*WHAT IS REQUIRED*: Please quote only the lines that start at the one with "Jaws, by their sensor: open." and go on to the last line of the data, both ends kept.

*INFORMATION PROVIDED*:
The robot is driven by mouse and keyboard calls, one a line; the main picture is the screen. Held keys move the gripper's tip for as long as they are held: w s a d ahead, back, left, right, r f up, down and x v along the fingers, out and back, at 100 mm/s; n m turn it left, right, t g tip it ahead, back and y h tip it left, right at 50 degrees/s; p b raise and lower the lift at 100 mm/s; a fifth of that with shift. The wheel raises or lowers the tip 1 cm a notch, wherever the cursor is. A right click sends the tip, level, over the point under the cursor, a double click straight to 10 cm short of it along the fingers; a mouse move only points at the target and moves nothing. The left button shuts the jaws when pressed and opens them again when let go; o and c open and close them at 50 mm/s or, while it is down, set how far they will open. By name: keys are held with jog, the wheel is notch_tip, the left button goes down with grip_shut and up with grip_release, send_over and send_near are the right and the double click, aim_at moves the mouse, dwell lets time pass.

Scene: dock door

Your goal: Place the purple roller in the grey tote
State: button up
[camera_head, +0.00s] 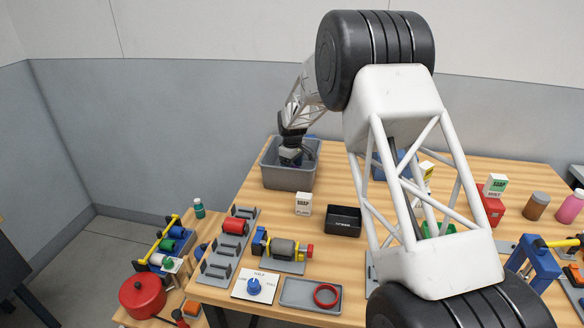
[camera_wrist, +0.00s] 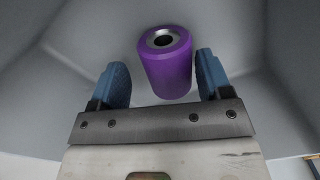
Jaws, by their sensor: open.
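The purple roller (camera_wrist: 167,72) shows in the wrist view, inside the grey tote with its hollow metal-rimmed end towards the camera. The tote's grey inner wall (camera_wrist: 225,30) surrounds it. In the head view the grey tote (camera_head: 287,178) stands at the back left of the wooden table. My gripper (camera_head: 291,157) reaches down into the tote's opening there. In the wrist view my gripper's blue fingers (camera_wrist: 163,82) are spread apart. The roller lies between and beyond them, closer to the right finger; I cannot tell whether it touches that finger. The roller is hidden in the head view.
A soap box (camera_head: 304,204) and a black bin (camera_head: 343,220) stand in front of the tote. A grey rack with a red roller (camera_head: 235,226) is at the table's left edge. A blue bin (camera_head: 397,167) stands right of the tote, partly behind my arm.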

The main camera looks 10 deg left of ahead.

*WRITTEN REPLY*:
Jaws, by their sensor: open.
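The purple roller (camera_wrist: 167,72) shows in the wrist view, inside the grey tote with its hollow metal-rimmed end towards the camera. The tote's grey inner wall (camera_wrist: 225,30) surrounds it. In the head view the grey tote (camera_head: 287,178) stands at the back left of the wooden table. My gripper (camera_head: 291,157) reaches down into the tote's opening there. In the wrist view my gripper's blue fingers (camera_wrist: 163,82) are spread apart. The roller lies between and beyond them, closer to the right finger; I cannot tell whether it touches that finger. The roller is hidden in the head view.
A soap box (camera_head: 304,204) and a black bin (camera_head: 343,220) stand in front of the tote. A grey rack with a red roller (camera_head: 235,226) is at the table's left edge. A blue bin (camera_head: 397,167) stands right of the tote, partly behind my arm.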

The main camera looks 10 deg left of ahead.

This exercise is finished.